U.S. stock futures remained steady in Asia on Friday, while EUROSTOXX 50 futures rose 0.6% and DAX futures added 0.5%.

Dollar is King

The dollar emerged as one of the few winners this week during volatile sessions that dragged down stocks, bonds, and even safe-haven precious metals at times. The dollar’s rally paused on Friday, but it was still on track for a 1.4% weekly gain, supported by safe-haven demand and reduced U.S. rate-easing expectations.

The euro, vulnerable to a spike in energy prices, was set to fall 1.7% for the week, while the British pound was similarly headed for a 0.95% weekly drop. Investors are now pricing in about 40 basis points worth of easing from the Federal Reserve this year, down from 56 basis points a week ago, while the odds for a rate cut from the Bank of England this month have fallen to 23% from near certainty just last week.

The European Central Bank is expected to hike rates by year-end.
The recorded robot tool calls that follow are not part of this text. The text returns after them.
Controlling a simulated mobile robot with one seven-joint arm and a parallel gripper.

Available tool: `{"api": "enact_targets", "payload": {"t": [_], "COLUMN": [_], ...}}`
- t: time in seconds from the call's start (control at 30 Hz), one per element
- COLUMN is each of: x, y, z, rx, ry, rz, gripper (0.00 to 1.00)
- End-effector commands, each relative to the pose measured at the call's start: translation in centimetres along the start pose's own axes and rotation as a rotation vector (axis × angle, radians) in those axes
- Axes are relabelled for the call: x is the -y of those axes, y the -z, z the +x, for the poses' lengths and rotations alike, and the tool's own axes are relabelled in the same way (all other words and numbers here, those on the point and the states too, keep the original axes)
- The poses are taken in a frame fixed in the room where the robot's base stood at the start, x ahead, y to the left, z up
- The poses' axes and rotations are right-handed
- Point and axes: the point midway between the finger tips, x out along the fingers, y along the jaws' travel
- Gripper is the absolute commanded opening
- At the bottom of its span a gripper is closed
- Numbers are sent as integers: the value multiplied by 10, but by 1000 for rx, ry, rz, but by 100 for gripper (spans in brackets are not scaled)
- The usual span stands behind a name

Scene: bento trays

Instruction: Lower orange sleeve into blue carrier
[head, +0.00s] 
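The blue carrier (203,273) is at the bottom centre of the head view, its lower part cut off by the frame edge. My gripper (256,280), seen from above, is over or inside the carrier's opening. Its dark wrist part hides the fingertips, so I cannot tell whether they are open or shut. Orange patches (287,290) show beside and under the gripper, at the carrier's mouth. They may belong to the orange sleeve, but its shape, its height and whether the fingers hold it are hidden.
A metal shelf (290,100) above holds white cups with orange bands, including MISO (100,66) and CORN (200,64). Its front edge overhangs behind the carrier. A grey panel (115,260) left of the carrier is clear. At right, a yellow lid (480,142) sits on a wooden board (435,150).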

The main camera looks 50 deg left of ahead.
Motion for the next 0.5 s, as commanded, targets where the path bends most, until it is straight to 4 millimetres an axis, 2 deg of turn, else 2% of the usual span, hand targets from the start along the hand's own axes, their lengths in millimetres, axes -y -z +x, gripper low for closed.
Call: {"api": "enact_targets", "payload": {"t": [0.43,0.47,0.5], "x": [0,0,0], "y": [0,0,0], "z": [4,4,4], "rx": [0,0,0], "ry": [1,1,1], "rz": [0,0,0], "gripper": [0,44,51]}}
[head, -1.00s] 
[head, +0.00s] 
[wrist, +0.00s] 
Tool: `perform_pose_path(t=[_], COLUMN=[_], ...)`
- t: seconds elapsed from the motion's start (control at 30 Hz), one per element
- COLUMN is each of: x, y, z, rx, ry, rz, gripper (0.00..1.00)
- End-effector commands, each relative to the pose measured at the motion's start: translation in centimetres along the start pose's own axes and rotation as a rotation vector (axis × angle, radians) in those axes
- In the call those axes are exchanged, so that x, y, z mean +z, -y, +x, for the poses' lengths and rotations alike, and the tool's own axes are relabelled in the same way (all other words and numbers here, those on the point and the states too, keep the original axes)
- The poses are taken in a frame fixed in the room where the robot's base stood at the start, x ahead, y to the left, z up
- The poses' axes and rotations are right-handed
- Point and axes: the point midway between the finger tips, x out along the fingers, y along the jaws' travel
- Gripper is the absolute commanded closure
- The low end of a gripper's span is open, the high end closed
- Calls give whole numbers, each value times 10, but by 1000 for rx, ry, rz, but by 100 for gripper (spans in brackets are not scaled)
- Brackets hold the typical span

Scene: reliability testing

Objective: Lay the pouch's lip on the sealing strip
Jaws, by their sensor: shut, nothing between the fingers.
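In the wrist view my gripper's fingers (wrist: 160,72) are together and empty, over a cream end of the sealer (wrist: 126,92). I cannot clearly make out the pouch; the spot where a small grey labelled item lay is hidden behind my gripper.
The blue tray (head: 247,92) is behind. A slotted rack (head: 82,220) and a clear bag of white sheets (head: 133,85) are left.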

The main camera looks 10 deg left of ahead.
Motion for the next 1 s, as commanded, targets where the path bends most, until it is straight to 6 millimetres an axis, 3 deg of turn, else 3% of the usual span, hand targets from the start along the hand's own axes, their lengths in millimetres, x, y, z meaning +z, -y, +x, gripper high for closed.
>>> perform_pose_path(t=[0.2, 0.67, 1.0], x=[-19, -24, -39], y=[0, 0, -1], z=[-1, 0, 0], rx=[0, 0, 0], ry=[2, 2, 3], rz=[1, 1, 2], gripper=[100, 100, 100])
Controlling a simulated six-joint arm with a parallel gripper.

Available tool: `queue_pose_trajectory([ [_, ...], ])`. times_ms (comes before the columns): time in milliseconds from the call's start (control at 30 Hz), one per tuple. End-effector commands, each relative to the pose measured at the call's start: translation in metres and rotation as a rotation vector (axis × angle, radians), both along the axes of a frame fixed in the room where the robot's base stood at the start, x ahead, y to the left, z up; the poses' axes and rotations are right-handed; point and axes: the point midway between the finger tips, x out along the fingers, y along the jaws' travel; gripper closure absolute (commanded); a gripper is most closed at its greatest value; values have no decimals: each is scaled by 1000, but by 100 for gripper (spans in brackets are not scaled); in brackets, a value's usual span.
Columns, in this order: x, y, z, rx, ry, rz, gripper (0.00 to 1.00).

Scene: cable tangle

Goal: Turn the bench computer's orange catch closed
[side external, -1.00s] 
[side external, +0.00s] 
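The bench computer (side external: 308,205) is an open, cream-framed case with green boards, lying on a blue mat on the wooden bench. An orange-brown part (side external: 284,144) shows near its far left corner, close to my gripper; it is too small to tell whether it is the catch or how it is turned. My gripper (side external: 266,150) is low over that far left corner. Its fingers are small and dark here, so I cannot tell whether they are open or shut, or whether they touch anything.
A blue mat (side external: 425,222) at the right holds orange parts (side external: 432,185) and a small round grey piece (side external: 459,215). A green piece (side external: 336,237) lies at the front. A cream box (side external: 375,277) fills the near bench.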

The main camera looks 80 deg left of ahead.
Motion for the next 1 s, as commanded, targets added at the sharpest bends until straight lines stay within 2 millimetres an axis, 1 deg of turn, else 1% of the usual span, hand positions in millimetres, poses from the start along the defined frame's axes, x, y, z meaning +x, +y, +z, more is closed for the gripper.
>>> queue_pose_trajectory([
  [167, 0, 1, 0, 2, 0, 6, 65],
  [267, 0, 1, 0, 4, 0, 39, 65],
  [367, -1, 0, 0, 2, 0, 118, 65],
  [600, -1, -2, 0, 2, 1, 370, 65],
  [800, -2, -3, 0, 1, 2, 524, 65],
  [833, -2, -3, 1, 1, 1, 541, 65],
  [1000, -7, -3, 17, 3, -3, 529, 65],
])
The shifting rate expectations have, in turn, pushed up global bond yields. In Asia on Friday, the yield on the benchmark 10-year U.S. Treasury was steady at 4.1421%, having risen about 18 basis points this week. The two-year yield jumped 20 basis points for the week.

Elsewhere, spot gold remained steady at $5,078.88 an ounce, though it was headed for a 3.7% weekly fall as rising yields and a stronger dollar overshadowed the yellow metal’s safe-haven appeal.